Теперь, наконец, наше современное римское право! Я почти жалею, что упомянул о нем, потому что поставил себя этим в такое положение, когда нужно высказать о нем мнение, не имея возможности обосновать его здесь так, как это было бы желательно. Но по крайней мере сущность моего мнения я все-таки приведу.
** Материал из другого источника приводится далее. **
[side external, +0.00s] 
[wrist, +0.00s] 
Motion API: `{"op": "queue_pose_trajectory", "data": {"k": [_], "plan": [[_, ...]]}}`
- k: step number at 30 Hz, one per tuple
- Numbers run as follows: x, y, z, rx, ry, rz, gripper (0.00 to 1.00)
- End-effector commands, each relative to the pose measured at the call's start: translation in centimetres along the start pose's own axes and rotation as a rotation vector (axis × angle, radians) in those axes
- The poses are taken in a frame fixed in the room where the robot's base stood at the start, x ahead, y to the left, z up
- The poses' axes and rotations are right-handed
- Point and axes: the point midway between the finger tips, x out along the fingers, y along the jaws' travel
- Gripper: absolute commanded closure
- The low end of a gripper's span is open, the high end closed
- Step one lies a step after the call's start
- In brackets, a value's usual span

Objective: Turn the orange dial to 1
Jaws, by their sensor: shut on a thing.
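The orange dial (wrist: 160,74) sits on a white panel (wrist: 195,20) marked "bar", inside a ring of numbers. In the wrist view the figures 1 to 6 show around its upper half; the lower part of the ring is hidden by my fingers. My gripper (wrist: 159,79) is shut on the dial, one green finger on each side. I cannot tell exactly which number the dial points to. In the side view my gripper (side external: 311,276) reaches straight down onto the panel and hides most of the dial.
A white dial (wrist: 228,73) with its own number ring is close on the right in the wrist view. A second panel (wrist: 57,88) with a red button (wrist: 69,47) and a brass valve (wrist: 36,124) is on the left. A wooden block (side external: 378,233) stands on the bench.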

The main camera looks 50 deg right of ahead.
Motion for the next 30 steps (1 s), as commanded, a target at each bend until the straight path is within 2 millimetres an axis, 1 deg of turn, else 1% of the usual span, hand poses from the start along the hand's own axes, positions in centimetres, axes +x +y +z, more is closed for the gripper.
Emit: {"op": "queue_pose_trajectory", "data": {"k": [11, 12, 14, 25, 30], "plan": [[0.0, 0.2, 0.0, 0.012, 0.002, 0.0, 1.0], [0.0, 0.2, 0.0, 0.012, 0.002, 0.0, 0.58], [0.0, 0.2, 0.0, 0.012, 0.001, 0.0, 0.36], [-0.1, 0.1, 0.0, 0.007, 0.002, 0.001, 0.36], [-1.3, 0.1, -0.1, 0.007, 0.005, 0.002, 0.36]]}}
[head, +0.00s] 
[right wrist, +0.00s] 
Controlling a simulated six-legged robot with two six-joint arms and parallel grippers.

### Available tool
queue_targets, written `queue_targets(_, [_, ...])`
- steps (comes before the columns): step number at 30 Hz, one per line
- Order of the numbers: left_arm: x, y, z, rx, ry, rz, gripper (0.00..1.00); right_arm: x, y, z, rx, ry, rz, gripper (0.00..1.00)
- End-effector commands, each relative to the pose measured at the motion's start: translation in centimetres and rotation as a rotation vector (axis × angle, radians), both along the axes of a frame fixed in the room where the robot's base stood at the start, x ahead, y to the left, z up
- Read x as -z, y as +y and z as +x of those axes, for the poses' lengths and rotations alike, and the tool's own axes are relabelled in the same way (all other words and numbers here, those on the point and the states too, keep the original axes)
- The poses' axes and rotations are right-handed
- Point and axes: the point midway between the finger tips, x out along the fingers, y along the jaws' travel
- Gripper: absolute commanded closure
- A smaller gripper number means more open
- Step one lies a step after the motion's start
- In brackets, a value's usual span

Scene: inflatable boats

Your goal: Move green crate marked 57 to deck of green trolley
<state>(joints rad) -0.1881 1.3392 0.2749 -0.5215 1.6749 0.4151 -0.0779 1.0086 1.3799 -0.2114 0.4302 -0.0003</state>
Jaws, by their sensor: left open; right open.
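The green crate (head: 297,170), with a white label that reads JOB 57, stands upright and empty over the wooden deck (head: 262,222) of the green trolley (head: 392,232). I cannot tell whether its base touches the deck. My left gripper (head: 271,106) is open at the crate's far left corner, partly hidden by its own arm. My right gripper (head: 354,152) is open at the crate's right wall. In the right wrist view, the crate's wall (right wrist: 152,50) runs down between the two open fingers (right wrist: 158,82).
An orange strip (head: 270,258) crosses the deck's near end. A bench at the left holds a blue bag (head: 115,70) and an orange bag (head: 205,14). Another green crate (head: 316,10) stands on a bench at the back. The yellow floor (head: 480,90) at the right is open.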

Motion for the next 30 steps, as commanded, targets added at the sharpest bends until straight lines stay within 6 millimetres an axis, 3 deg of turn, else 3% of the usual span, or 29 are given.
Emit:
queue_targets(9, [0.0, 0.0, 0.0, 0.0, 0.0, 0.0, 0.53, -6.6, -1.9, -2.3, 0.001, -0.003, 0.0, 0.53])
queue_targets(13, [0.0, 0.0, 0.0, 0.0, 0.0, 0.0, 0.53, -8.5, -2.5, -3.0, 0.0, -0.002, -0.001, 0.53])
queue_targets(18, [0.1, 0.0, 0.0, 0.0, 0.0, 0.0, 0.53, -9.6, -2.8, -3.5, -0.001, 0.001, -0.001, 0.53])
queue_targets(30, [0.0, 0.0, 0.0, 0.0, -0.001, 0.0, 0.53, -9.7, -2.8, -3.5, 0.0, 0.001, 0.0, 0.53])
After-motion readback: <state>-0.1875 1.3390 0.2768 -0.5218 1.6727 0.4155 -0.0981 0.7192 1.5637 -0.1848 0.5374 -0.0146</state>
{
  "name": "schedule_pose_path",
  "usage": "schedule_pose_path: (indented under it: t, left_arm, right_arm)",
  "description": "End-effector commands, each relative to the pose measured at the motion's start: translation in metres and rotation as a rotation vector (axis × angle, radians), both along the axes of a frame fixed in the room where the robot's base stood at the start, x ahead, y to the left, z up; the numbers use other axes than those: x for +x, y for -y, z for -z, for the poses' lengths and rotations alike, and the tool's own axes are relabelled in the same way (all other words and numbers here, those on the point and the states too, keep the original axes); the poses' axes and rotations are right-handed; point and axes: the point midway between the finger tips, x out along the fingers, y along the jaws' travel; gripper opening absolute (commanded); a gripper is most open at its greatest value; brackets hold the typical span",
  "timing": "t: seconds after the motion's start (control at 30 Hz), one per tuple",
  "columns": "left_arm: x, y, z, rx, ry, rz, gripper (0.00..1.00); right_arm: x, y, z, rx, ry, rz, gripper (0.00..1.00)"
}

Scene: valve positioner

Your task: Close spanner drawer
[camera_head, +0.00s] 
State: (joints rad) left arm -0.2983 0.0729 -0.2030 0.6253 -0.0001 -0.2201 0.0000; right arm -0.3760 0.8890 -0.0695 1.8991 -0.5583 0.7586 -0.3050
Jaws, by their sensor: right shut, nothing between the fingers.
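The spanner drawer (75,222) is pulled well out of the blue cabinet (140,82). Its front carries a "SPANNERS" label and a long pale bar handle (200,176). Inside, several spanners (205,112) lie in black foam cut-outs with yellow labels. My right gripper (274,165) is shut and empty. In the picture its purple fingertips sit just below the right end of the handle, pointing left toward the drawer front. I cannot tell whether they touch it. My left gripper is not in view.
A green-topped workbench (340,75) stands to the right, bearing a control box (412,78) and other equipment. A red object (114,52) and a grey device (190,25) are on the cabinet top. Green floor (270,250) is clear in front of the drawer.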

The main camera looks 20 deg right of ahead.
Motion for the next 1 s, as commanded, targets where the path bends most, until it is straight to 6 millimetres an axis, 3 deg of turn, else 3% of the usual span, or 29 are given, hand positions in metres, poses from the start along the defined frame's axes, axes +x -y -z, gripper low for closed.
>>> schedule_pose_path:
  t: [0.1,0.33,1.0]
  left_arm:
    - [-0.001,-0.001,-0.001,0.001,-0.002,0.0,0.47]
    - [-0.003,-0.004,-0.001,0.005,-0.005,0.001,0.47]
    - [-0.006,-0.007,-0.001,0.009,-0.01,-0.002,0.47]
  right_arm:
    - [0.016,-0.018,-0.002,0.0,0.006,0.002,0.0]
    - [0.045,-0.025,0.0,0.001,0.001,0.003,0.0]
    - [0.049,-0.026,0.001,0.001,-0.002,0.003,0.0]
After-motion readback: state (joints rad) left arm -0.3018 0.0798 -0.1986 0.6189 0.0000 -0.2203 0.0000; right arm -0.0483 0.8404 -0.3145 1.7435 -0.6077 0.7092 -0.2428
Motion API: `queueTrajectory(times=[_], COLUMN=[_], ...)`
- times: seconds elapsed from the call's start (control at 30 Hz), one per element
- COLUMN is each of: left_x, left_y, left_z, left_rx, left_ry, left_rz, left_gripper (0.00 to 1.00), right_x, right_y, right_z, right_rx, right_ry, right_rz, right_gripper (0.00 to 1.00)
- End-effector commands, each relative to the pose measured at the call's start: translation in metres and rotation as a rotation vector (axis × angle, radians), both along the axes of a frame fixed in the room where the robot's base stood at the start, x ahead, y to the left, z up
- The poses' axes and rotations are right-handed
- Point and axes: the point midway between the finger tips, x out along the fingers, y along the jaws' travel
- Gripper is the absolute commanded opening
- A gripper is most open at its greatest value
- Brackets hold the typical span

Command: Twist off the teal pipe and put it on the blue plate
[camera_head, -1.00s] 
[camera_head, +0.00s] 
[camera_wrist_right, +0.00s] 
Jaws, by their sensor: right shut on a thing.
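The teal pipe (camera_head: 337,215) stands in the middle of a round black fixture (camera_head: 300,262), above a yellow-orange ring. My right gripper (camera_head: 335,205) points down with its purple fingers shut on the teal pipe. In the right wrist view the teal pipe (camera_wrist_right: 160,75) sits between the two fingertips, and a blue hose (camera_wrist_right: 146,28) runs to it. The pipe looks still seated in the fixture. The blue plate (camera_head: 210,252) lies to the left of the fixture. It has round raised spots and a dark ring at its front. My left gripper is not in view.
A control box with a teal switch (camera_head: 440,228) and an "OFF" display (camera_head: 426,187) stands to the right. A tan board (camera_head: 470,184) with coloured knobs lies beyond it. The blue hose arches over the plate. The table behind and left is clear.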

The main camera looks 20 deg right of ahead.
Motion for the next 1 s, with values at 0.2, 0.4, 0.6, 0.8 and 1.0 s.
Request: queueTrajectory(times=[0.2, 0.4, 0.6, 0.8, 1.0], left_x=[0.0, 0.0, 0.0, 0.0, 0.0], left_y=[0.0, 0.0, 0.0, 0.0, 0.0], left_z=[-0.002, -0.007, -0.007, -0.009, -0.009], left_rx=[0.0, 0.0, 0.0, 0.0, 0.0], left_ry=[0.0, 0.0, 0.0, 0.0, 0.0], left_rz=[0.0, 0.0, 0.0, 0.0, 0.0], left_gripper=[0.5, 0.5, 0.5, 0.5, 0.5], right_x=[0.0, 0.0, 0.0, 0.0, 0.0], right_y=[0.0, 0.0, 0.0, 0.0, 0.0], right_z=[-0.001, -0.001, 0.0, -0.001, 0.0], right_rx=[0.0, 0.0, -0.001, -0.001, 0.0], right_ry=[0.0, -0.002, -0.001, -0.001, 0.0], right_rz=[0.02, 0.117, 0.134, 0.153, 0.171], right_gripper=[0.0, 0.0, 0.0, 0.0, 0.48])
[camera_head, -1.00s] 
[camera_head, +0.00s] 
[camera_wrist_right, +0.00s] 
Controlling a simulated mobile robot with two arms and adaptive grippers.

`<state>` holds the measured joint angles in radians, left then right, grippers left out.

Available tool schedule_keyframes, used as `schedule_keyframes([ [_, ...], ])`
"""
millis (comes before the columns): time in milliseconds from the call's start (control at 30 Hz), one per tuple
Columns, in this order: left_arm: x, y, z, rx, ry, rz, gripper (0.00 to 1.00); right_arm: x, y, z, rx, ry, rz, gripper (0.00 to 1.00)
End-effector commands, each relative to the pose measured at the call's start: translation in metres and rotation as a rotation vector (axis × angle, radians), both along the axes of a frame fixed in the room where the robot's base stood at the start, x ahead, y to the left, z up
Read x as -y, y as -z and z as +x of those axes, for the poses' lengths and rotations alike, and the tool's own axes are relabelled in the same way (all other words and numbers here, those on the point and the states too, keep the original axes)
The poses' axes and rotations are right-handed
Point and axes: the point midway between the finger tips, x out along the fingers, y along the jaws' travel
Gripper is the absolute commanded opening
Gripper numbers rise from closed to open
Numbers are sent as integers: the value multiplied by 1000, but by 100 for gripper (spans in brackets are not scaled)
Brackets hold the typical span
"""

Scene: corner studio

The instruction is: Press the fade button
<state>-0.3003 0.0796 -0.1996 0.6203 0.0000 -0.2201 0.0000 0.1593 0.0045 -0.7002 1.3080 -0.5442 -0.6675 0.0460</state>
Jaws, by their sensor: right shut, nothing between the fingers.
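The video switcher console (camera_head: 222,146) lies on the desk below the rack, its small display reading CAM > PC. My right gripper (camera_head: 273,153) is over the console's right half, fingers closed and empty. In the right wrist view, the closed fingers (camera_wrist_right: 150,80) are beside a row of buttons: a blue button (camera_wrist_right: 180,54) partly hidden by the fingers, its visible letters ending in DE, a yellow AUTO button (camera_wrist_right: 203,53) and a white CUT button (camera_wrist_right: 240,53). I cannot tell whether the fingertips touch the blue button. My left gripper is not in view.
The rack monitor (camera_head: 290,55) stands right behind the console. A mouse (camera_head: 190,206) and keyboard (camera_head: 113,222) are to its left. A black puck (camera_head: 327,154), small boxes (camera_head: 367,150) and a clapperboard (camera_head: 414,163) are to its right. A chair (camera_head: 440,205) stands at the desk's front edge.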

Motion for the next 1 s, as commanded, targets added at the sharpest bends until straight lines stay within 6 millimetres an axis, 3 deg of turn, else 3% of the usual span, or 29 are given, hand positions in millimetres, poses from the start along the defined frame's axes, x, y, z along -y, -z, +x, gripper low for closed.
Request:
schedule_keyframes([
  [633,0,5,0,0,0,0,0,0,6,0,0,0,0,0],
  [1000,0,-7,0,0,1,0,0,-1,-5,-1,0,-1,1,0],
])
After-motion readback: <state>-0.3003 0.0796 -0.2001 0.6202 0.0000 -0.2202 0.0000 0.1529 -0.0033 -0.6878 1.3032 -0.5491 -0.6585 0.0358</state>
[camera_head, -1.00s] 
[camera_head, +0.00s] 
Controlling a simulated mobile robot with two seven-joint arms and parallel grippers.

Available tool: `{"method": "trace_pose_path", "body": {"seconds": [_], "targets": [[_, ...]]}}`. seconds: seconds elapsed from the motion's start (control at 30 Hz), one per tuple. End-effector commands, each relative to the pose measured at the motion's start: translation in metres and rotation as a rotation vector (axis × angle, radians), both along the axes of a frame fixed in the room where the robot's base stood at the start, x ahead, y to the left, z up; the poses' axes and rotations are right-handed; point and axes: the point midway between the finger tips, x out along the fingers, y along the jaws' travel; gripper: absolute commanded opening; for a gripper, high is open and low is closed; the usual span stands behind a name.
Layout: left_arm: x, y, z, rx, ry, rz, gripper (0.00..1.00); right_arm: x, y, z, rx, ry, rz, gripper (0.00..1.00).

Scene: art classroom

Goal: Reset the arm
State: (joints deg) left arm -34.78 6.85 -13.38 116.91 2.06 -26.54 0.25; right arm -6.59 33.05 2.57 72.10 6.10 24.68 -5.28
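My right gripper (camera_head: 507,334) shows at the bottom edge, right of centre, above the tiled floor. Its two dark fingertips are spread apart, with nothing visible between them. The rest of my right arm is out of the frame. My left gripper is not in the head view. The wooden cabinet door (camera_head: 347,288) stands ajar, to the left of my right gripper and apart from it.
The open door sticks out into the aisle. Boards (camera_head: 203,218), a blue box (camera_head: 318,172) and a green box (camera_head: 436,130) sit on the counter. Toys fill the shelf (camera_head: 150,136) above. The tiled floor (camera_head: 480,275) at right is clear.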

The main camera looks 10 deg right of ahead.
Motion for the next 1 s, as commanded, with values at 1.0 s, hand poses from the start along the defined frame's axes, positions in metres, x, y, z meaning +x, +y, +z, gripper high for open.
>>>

Если нужно сжато выразить его в нескольких словах, то я объясню своеобразный характер всей истории и значения современного римского права особым, до известной степени, конечно, неизбежно вызванным самими обстоятельствами перевесом голой учености над всеми теми факторами, которые определяют образование и развитие права: национальным правовым чувством, практикой, законодательством. Чужое право на чужом языке, введенное учеными и только им вполне доступное и с самого начала подверженное противоположным и изменчивым влияниям двух совершенно различных, часто друг с другом борющихся интересов, — я имею в виду интерес чистого, беспристрастного исторического познания и интерес практического приспособления и дальнейшего развития права, — и с другой стороны — практика, лишенная необходимой силы для полного духовного господства над предметом и потому обреченная на постоянную зависимость от теории, т. е. на несовершеннолетие; партикуляризм как в судопроизводстве, так и в законодательстве, доминирующий над слабыми, малоразвитыми стремлениями к централизации! Можно ли удивляться тому, что между национальным правовым чувством и подобным правом раскрылась зияющая пропасть, что народ не понимал своего права, а право не понимало народа? Учреждения и положения, которые были понятны в Риме при тамошних отношениях и обычаях, обращались здесь при совершенном отсутствии обусловивших их явлений, прямо в проклятие, и никогда, пока существует мир, отправление правосудия не колебало так сильно в народе веру и доверие к праву, как в данном случае. Что должен сказать простой, здравый смысл человека непосвященного в том случае, если он приходит к судье с распиской, в которой его противник признает себя должным ему сто гульденов, и судья объявляет расписку, в качеств так наз. cautio indiscreta, необязательной, или если расписка, прямо называющая заем основанием долга, до истечения двух лет не имеет вовсе силы доказательства?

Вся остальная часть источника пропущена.